Exercise inputs start
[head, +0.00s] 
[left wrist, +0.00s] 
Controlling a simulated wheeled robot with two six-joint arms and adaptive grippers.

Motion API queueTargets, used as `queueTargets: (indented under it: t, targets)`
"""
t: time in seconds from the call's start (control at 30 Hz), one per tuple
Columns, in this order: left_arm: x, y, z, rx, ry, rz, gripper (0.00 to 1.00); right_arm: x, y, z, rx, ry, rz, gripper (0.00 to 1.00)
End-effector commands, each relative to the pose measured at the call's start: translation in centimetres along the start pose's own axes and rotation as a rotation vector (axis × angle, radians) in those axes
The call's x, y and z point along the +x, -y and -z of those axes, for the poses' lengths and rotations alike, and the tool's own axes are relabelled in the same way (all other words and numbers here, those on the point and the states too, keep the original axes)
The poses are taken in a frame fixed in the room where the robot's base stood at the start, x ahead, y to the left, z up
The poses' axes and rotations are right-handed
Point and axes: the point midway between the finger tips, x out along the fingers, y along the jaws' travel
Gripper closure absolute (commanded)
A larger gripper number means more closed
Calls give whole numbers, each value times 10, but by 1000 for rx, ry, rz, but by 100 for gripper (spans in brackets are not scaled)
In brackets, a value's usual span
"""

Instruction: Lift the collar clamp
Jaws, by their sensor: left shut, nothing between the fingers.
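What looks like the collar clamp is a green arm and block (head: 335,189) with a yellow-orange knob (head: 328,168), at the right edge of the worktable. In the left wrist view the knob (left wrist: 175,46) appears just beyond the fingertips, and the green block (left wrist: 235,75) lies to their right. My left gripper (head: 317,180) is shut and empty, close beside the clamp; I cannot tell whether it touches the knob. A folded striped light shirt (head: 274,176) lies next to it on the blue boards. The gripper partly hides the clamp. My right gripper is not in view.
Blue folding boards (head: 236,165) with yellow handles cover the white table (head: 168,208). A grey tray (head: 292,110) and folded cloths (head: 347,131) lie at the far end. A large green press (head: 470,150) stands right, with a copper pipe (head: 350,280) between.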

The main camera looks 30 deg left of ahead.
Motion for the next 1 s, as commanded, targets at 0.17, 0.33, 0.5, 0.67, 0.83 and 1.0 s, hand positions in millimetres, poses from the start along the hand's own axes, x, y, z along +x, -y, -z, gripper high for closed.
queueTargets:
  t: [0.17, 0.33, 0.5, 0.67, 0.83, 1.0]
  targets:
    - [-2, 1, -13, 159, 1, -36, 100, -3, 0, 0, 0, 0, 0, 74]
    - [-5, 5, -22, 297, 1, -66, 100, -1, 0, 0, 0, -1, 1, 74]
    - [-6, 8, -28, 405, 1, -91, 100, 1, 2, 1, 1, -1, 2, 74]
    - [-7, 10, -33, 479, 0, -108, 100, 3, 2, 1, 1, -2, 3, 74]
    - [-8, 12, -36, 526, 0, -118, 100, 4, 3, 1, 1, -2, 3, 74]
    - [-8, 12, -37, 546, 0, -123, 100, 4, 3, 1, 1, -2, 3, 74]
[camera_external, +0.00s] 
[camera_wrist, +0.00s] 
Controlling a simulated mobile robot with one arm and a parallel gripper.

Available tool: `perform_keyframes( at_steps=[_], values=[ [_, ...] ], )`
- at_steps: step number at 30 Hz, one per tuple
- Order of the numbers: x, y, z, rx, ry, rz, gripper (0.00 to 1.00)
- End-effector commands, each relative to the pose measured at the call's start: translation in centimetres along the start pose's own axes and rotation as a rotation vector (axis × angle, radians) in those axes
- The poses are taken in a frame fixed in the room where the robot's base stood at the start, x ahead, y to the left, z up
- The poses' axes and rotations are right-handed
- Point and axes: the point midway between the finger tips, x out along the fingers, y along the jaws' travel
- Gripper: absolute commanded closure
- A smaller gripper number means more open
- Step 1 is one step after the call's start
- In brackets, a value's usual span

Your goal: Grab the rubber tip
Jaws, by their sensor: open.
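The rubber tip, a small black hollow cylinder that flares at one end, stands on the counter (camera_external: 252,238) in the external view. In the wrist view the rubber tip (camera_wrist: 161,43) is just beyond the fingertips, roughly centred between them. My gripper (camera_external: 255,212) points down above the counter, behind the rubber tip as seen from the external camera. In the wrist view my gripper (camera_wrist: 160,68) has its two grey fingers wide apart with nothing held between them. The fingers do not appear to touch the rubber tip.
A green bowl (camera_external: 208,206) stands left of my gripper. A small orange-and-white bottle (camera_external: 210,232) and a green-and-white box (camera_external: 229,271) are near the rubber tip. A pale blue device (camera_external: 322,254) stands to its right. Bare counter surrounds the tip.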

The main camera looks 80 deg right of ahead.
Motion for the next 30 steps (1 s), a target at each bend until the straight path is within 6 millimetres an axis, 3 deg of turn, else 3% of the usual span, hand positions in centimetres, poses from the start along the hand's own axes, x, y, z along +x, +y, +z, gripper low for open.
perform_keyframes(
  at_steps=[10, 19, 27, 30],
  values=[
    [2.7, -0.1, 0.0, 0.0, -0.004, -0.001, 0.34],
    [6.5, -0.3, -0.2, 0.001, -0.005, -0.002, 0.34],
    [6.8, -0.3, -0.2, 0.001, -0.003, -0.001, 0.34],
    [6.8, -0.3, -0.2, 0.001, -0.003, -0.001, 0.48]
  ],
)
Exercise inputs end
**Set task:** Your answer should be a single number: the count of lines in the entries that contain the word "midway".

**Task output:** 2